In the early 1930’s houses for art education and special scientific-methodological institutions were established in the oblast, krai, and republic centers of the USSR in order to aid schools and extrascholastic institutions in the aesthetic education of children and the development of child creativity in the arts. Groups and workshops for different forms of art and children’s amateur art groups operated in the houses. In 1952 the houses for artistic education merged with the palaces and houses of pioneers and schoolchildren. (In 1946 the Central House of Artistic Education in Moscow became the Institute of the Academy of Pedagogical Sciences of the RSFSR—now the Scientific Research Institute for Art Education of the Academy of Pedagogical Sciences of the USSR.)
The study of child creativity is concentrated in the scientific research institutes of the Academy of Pedagogical Sciences of the USSR. Child creativity in technical fields is studied in the Scientific Research Institute for Labor Education and Professional Orientation, and child creativity in the arts is studied in the Scientific Research Institute for Art Education.
There are museum collections of works of art by children in a number of cities, including Leningrad, Kiev, and Yerevan.
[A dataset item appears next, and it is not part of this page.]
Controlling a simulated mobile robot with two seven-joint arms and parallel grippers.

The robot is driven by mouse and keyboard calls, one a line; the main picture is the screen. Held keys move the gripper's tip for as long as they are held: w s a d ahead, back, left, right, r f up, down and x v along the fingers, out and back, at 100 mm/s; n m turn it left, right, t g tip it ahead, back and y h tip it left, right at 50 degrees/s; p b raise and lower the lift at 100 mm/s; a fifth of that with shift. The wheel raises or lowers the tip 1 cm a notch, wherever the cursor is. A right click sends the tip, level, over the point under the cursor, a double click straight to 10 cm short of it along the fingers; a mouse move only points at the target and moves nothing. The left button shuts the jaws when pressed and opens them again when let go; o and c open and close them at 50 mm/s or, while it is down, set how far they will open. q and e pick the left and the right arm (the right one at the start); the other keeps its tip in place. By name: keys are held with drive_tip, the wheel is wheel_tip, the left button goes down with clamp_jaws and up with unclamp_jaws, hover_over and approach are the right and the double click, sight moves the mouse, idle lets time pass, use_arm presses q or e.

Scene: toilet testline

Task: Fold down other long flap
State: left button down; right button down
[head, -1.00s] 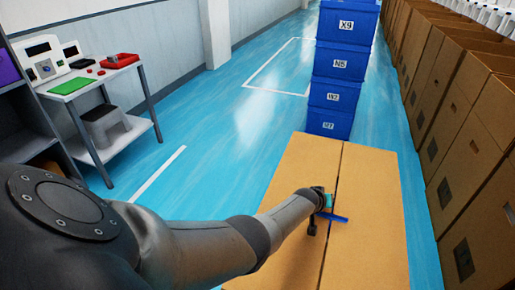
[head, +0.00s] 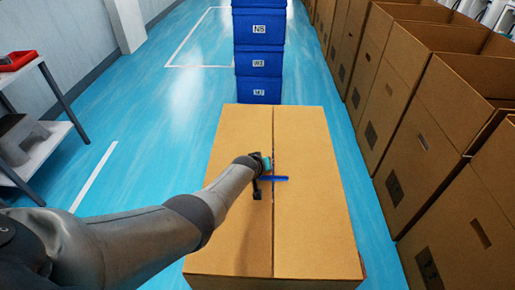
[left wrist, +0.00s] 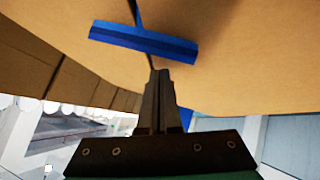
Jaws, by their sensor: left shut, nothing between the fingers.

There are major centers for child creativity in the arts in India (New Delhi), Yugoslavia (Novi Sad), France (Sevres), Italy (Florence), and the USA (for example, at the Museum of Modern Art and Columbia University in New York). Since the late 19th century there have been international organizations that promote the development of child creativity in the arts. More recently, UNESCO’s activities include projects to encourage child creativity in the arts.